Short exercise >>
Strip the pictures and reproduce the rest of the listing exactly.

Data shown >>

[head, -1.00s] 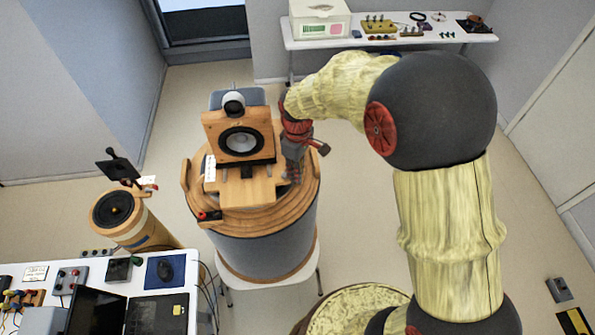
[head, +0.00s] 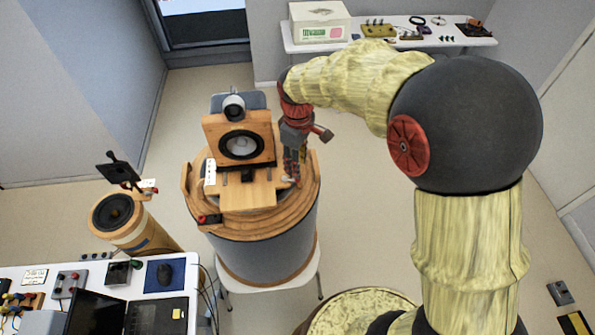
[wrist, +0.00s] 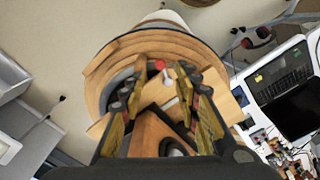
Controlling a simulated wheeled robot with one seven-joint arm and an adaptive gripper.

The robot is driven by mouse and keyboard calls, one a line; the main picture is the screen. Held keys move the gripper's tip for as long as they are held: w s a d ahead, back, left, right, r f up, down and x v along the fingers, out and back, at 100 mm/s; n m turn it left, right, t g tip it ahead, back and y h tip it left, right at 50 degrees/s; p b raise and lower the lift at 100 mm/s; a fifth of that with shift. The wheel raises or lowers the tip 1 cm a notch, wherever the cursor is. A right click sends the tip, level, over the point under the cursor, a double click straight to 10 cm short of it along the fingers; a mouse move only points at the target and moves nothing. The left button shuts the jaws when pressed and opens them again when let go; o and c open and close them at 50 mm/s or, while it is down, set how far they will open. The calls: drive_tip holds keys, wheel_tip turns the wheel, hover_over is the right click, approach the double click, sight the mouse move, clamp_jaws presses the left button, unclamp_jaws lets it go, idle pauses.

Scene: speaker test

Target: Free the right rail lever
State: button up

Expected output >>
[head, -1.00s] 
[head, +0.00s] 
[wrist, +0.00s] 
Controlling a simulated wheeled robot with one seven-joint arm and an adaptive gripper.

The robot is driven by mouse and keyboard calls, one a line; the main picture is the screen. Held keys move the gripper's tip for as long as they are held: w s a d ahead, back, left, right, r f up, down and x v along the fingers, out and back, at 100 mm/s; n m turn it left, right, t g tip it ahead, back and y h tip it left, right at 50 degrees/s; p b raise and lower the lift at 100 mm/s; a fifth of that with shift. The wheel raises or lowers the tip 1 cm a notch, wherever the cursor is. A right click sends the tip, level, over the point under the cursor, a double click straight to 10 cm short of it along the fingers; a mouse move only points at the target and moves nothing. The left button shuts the jaws when pressed and opens them again when let go; o and c open and close them at 50 mm/s or, while it is down, set how far they will open. The calls: drive_tip holds keys, wheel_tip turns the wheel, hover_over is the right click, approach the double click, sight the mouse move, clamp_jaws presses the left button, unclamp_jaws lets it go, idle pauses.

Scene: speaker test

Target: Free the right rail lever
State: button up

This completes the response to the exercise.